### Problem details
Write out the full listing exactly as given, minus the images.

### Supplied data

══════════════════════════════

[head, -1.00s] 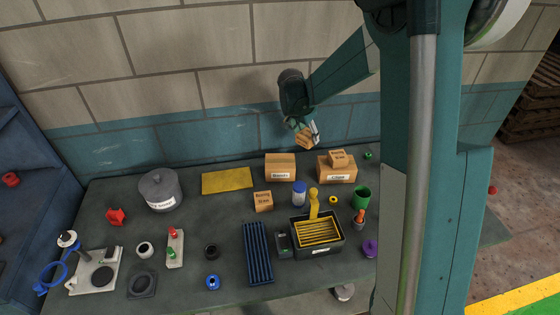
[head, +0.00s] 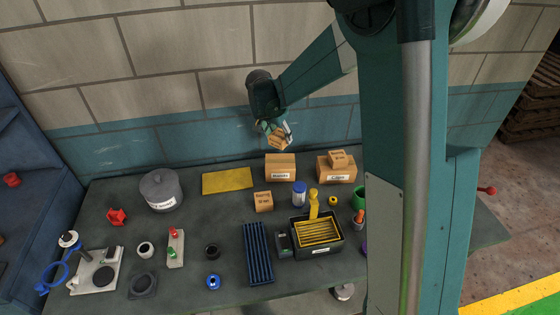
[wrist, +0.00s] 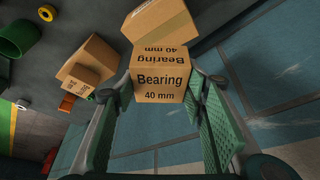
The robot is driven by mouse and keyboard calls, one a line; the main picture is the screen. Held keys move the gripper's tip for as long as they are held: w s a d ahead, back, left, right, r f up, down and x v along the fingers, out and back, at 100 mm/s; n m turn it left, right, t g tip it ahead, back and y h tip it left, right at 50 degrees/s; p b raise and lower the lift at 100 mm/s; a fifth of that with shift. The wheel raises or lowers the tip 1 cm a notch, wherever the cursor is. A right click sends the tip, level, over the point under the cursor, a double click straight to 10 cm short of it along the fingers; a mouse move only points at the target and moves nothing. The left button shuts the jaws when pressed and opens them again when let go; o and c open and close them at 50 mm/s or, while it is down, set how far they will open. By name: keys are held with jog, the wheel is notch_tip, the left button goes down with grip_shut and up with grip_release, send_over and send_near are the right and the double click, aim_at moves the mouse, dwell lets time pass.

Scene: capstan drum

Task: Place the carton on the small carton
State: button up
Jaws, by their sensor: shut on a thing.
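My gripper (head: 276,132) is shut on a tan carton (head: 280,142), held tilted in the air above the back of the bench. In the wrist view the carton (wrist: 160,85) sits between the green fingers and reads "Bearing 40 mm". A small carton (head: 263,201) with a Bearing label stands on the bench, below the held one in the picture and apart from it. Another small Bearing carton (head: 338,158) rests on a wider carton (head: 336,174) at the right; both also show at left in the wrist view (wrist: 92,62).
Another labelled carton (head: 280,168) stands at the bench back, left of the stacked pair. A grey pot (head: 161,190) stands left.

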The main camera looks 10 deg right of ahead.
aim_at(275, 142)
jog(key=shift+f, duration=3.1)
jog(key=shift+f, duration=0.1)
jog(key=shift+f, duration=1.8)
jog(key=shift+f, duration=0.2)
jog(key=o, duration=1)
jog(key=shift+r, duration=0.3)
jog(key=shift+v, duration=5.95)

══════════════════════════════

### Finished answer
[head, -1.00s] 
[head, +0.00s] 
[wrist, +0.00s] 
The robot is driven by mouse and keyboard calls, one a line; the main picture is the screen. Held keys move the gripper's tip for as long as they are held: w s a d ahead, back, left, right, r f up, down and x v along the fingers, out and back, at 100 mm/s; n m turn it left, right, t g tip it ahead, back and y h tip it left, right at 50 degrees/s; p b raise and lower the lift at 100 mm/s; a fifth of that with shift. The wheel raises or lowers the tip 1 cm a notch, wherever the cursor is. A right click sends the tip, level, over the point under the cursor, a double click straight to 10 cm short of it along the fingers; a mouse move only points at the target and moves nothing. The left button shuts the jaws when pressed and opens them again when let go; o and c open and close them at 50 mm/s or, while it is down, set how far they will open. By name: keys are held with jog, the wheel is notch_tip, the left button goes down with grip_shut and up with grip_release, send_over and send_near are the right and the double click, aim_at moves the mouse, dwell lets time pass.

Scene: capstan drum

Task: Place the carton on the small carton
State: button up
Jaws, by their sensor: shut on a thing.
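My gripper (head: 276,132) is shut on a tan carton (head: 280,142), held tilted in the air above the back of the bench. In the wrist view the carton (wrist: 160,85) sits between the green fingers and reads "Bearing 40 mm". A small carton (head: 263,201) with a Bearing label stands on the bench, below the held one in the picture and apart from it. Another small Bearing carton (head: 338,158) rests on a wider carton (head: 336,174) at the right; both also show at left in the wrist view (wrist: 92,62).
Another labelled carton (head: 280,168) stands at the bench back, left of the stacked pair. A grey pot (head: 161,190) stands left.

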The main camera looks 10 deg right of ahead.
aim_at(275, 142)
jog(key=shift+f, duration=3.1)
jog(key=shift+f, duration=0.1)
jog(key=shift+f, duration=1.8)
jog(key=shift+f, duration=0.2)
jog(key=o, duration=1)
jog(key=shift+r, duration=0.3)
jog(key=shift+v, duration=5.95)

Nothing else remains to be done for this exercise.